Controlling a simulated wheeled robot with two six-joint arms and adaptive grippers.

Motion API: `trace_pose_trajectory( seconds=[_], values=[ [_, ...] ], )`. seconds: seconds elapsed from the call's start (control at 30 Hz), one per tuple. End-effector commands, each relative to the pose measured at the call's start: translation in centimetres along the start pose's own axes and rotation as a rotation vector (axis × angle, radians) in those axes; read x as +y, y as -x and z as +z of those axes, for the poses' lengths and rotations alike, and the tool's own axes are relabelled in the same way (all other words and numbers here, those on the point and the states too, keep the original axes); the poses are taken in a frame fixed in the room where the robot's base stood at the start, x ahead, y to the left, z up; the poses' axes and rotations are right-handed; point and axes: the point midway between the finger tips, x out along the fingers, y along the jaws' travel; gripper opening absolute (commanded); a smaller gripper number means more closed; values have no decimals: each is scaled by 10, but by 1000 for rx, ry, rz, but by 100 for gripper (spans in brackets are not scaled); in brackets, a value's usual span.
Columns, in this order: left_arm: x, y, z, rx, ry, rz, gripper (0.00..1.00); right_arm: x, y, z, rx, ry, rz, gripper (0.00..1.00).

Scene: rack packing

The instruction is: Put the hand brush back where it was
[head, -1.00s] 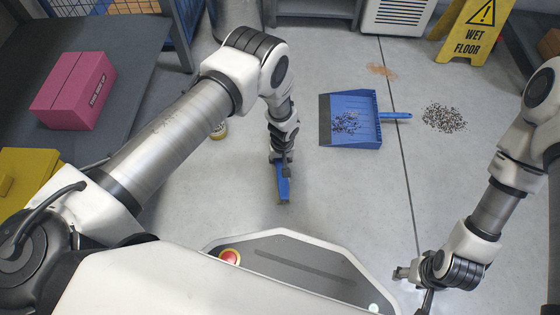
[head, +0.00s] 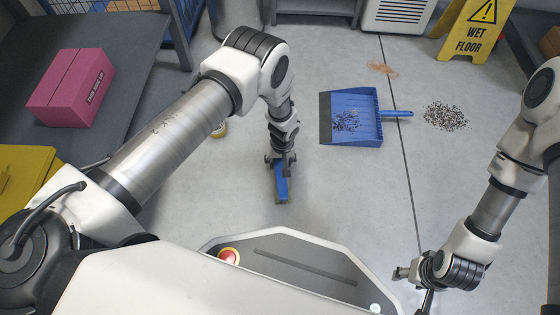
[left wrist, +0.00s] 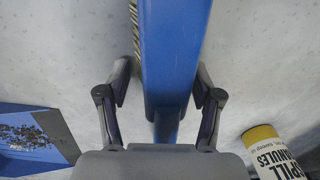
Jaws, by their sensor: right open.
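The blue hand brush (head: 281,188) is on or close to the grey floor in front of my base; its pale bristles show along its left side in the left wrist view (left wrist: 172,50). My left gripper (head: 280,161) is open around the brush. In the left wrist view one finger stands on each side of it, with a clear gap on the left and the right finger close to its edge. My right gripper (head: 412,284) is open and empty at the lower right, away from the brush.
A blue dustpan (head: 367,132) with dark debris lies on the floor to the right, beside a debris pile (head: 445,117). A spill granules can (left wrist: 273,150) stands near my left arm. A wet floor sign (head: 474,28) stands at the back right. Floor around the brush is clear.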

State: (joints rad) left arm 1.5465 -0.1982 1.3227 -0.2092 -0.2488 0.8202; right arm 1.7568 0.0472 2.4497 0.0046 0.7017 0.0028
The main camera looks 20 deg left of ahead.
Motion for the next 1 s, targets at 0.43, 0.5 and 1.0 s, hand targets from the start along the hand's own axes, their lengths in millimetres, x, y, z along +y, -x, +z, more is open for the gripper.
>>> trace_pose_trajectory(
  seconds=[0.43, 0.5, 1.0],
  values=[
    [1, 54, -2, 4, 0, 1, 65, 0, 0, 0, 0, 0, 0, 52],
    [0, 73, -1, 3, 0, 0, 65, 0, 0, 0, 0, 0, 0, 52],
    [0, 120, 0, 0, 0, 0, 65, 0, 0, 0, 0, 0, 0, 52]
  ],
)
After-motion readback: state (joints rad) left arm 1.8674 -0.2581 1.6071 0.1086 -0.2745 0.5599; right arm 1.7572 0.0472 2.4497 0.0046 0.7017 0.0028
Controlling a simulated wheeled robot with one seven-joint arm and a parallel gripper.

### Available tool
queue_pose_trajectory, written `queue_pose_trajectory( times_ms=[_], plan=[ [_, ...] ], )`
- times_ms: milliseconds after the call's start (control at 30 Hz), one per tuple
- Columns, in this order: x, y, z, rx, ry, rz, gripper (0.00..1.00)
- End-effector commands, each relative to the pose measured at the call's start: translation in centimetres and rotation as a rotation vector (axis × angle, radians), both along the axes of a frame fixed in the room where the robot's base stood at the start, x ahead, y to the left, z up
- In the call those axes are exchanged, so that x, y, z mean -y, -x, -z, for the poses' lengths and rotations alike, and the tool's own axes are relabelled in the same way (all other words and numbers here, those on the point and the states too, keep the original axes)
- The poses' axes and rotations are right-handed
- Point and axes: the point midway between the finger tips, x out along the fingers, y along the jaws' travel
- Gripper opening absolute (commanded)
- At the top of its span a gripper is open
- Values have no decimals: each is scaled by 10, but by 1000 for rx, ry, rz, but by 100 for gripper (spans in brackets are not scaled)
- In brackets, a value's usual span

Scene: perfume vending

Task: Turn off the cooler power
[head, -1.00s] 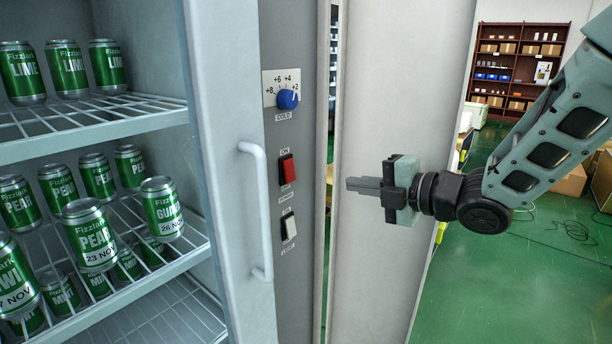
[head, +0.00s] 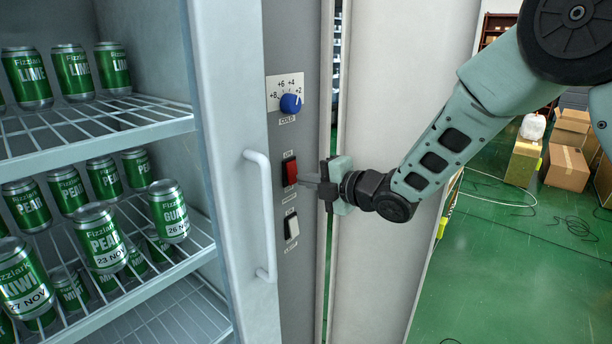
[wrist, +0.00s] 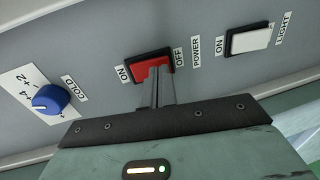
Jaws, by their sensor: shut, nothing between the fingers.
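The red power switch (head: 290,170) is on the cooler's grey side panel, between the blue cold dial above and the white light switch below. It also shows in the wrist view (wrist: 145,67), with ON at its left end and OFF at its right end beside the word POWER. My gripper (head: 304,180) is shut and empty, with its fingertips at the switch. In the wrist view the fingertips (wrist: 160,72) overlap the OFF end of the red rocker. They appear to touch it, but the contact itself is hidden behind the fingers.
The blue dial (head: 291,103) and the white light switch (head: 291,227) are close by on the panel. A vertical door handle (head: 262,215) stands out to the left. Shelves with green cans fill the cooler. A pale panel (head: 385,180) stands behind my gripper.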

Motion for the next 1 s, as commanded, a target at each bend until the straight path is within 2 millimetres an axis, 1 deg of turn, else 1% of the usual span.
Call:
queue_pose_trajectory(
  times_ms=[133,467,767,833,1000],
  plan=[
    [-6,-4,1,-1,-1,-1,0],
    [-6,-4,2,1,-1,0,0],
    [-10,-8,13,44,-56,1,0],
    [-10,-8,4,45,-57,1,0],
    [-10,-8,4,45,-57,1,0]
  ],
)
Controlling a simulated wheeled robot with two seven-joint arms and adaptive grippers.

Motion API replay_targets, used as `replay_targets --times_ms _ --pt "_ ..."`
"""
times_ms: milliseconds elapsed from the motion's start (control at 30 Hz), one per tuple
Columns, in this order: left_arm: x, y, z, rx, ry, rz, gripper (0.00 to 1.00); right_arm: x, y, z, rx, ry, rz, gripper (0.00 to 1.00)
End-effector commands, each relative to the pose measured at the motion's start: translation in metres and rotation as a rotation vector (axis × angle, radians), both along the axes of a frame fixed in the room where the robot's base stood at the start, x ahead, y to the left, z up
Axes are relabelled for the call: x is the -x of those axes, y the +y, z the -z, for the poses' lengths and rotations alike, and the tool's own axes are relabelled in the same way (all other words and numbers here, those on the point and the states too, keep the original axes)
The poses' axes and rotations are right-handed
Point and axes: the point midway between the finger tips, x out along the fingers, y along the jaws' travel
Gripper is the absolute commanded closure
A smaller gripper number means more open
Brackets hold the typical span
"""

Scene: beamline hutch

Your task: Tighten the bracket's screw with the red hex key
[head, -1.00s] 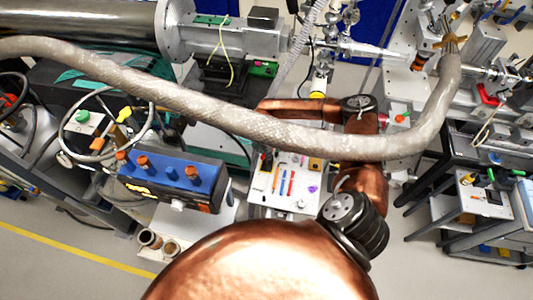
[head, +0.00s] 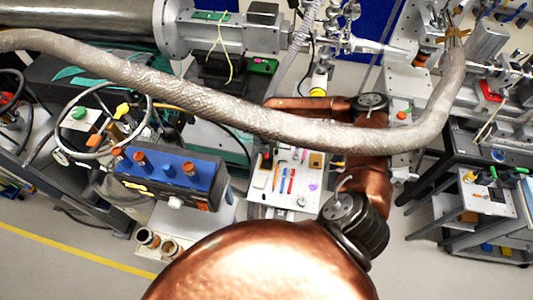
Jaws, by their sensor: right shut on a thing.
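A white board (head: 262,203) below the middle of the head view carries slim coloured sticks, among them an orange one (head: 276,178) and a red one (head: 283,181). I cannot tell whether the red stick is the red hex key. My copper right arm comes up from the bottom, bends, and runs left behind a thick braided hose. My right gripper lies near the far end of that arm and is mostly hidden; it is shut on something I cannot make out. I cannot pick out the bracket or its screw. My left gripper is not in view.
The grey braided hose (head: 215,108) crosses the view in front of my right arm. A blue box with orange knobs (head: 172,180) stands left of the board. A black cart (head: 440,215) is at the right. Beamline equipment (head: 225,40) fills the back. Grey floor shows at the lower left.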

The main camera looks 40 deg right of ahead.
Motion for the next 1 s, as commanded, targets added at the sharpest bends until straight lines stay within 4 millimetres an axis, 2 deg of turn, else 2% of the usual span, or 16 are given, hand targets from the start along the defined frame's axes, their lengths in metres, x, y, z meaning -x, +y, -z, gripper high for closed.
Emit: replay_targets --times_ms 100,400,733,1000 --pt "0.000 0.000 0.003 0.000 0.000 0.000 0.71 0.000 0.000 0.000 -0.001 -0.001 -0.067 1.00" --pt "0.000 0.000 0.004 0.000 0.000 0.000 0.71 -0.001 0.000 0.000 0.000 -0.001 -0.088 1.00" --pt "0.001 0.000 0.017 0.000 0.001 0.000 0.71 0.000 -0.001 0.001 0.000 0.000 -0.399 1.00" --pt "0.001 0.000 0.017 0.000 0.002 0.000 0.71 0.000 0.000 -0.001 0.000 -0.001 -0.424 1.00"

Task instructions:
Pick out the lines that have the word "wheeled". Copy them all.

Full response:
Controlling a simulated wheeled robot with two six-joint arms and adaptive grippers.
Controlling a simulated wheeled robot with one seven-joint arm and a parallel gripper.
Controlling a simulated wheeled robot with two seven-joint arms and adaptive grippers.

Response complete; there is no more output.